View Full Version : [SOLVED] Request fstab edit help: 16.04 install/SSD/HDD:

May 7th, 2016, 04:24 PM
I have a fresh xubuntu 16.04 install on a newly built computer I am booting from an SSD, but I don't think the new install handled my second disk (conventional HDD) and CD device as I wanted. The computer starts and boots fine.

I would greatly appreciate some help in figuring this out!.

Relevant system info:
New Xubuntu install with all current updates installed.
Motherboard: ASUS M5A99X EVO V2 (UEFI BIOS)
SSD: Crucial BX-100 250 GB internal
HDD: Western Digital 2TB internal
CD burner: ASUS internal
Graphics card ASUS GEForce GTX 960 (nvidia chipset)

Config I am trying to create:
1. Boot from SSD
2. Home on conventional HDD
3. Internal conventional HDD should not mount as a removable device.

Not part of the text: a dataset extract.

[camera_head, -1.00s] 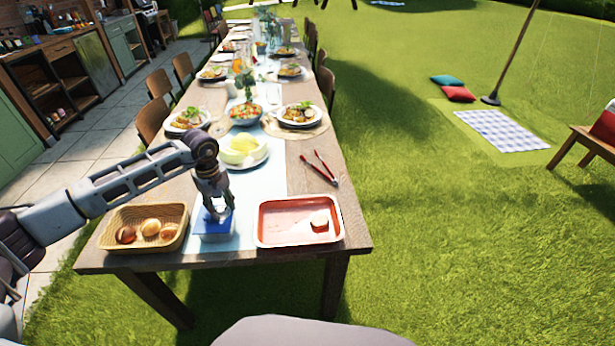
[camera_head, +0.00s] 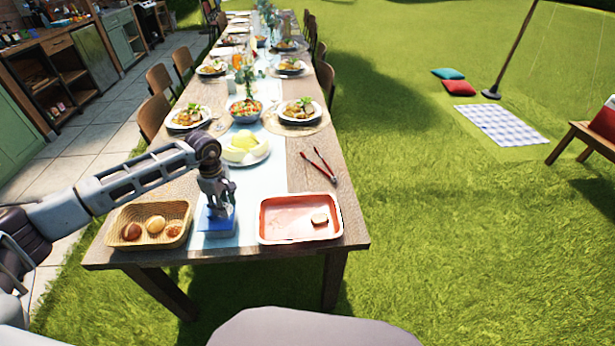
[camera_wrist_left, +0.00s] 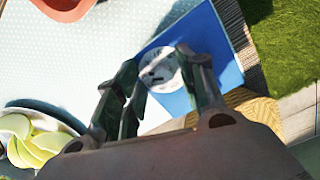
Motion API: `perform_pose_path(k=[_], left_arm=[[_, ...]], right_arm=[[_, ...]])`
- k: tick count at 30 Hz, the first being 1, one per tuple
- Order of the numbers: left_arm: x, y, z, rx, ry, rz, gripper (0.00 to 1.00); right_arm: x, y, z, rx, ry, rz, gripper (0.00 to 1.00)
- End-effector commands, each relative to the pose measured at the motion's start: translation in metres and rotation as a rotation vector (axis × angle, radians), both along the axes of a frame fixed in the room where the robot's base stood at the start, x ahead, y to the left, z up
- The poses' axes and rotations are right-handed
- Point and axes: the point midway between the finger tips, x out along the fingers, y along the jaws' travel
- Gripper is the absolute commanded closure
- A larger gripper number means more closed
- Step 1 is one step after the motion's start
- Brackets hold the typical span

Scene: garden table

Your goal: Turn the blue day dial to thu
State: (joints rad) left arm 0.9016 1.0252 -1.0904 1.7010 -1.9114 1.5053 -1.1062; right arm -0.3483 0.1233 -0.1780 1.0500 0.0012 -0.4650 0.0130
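The blue day dial (camera_head: 217,229) is a small blue block at the near end of the table, between a bread basket and a red tray. In the left wrist view its blue face (camera_wrist_left: 212,42) carries a pale round disc (camera_wrist_left: 158,71) with dark marks too small to read. My left gripper (camera_head: 218,213) points down over the block. In the wrist view its fingertips (camera_wrist_left: 157,60) are apart, with the disc showing between them. I cannot tell whether they touch it. My right gripper is not in view.
The bread basket (camera_head: 117,238) stands close on the left, and the red tray (camera_head: 283,222) on the right holds a small round piece. Red-handled tongs (camera_head: 323,168) and a plate of melon (camera_head: 245,158) lie farther back. The table's front edge is close to the block.

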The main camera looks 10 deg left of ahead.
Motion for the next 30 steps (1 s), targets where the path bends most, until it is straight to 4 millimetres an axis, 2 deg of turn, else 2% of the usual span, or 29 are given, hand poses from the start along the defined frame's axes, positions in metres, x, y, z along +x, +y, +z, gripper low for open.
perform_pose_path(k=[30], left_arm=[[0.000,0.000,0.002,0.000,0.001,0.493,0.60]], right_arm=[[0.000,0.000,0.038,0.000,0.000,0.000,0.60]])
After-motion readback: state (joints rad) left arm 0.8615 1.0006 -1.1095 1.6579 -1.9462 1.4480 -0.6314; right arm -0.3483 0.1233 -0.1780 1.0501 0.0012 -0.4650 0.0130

Below is my fstab. I am hoping to get some guidance in editing that fstab to achieve 1-3 above. I am leaving optimizing the SSD for swappiness, noatime and trim for after I can get 1-3 above in place.

# /etc/fstab: static file system information.
# Use 'blkid' to print the universally unique identifier for a
# device; this may be used with UUID= as a more robust way to name devices
# that works even if disks are added and removed. See fstab(5).
# <file system> <mount point> <type> <options> <dump> <pass>
# / was on /dev/sda2 during installation
UUID=a8e17a42-077f-407b-92c5-84782504236a / ext4 errors=remount-ro 0 1
# /boot/efi was on /dev/sda1 during installation
UUID=36C4-3FB7 /boot/efi vfat umask=0077 0 1
# swap was on /dev/sda3 during installation
UUID=d3554151-90ca-4cfd-828d-e86f48f749f3 none swap sw 0 0

Bucky Ball
May 7th, 2016, 04:38 PM
Well, you'd install and put the / on a partition on the SSD, /home of the HDD. You'd choose 'Something Else' at the paritioning section of the install to do this.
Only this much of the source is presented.